(Entries from a robot dataset)
— begin —

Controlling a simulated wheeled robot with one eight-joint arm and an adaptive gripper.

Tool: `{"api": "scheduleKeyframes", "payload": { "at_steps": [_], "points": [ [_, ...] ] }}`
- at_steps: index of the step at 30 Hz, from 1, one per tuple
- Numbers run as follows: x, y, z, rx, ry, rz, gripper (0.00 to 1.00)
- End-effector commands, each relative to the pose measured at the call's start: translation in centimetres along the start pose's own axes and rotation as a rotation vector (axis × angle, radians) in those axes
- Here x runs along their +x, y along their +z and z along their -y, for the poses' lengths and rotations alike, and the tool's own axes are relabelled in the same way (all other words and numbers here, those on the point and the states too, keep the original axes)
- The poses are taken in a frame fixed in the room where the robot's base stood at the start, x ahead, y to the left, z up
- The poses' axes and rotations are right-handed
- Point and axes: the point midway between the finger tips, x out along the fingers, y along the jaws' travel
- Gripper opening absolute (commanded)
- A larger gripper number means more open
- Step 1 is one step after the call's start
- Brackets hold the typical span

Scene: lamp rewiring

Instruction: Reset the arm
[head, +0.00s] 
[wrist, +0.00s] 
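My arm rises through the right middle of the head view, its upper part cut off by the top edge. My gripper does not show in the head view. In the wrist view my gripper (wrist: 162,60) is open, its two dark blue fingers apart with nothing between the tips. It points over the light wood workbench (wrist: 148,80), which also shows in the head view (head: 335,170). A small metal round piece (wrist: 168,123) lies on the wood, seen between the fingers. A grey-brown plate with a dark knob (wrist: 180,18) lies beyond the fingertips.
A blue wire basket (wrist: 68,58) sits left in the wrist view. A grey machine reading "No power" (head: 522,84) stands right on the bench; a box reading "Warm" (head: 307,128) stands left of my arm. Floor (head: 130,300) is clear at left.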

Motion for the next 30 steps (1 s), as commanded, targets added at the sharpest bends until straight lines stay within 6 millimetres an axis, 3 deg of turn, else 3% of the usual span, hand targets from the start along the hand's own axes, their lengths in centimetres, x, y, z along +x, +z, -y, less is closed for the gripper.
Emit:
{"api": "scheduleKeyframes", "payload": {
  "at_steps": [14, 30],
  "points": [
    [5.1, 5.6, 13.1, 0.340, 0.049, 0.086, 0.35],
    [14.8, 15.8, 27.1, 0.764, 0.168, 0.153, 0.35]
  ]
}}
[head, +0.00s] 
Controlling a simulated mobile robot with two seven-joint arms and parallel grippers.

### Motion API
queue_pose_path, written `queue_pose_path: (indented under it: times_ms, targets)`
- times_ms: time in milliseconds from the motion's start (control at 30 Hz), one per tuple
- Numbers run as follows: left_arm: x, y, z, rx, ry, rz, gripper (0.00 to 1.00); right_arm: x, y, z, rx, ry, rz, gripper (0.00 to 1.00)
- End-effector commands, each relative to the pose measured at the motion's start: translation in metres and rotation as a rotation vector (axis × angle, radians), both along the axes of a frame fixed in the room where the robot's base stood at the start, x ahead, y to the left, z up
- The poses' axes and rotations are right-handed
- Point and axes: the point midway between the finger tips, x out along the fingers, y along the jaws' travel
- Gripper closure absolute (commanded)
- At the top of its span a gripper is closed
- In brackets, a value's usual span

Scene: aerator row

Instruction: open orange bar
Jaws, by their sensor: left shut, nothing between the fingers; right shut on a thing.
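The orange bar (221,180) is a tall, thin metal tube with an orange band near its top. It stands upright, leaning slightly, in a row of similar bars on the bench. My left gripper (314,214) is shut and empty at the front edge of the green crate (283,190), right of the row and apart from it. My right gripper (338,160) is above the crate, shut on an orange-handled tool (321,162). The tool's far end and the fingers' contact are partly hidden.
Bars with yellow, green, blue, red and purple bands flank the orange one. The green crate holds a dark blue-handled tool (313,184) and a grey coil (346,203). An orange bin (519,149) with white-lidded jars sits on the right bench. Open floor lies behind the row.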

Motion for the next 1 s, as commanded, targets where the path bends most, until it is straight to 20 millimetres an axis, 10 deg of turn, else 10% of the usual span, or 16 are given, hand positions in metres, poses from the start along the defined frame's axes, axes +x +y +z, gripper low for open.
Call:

— end —

- [PROBLEM DETAILS]: From the listing above, pick out every line containing "joint".

- [RESULT FOR THIS EXERCISE]:
Controlling a simulated wheeled robot with one eight-joint arm and an adaptive gripper.
Controlling a simulated mobile robot with two seven-joint arms and parallel grippers.

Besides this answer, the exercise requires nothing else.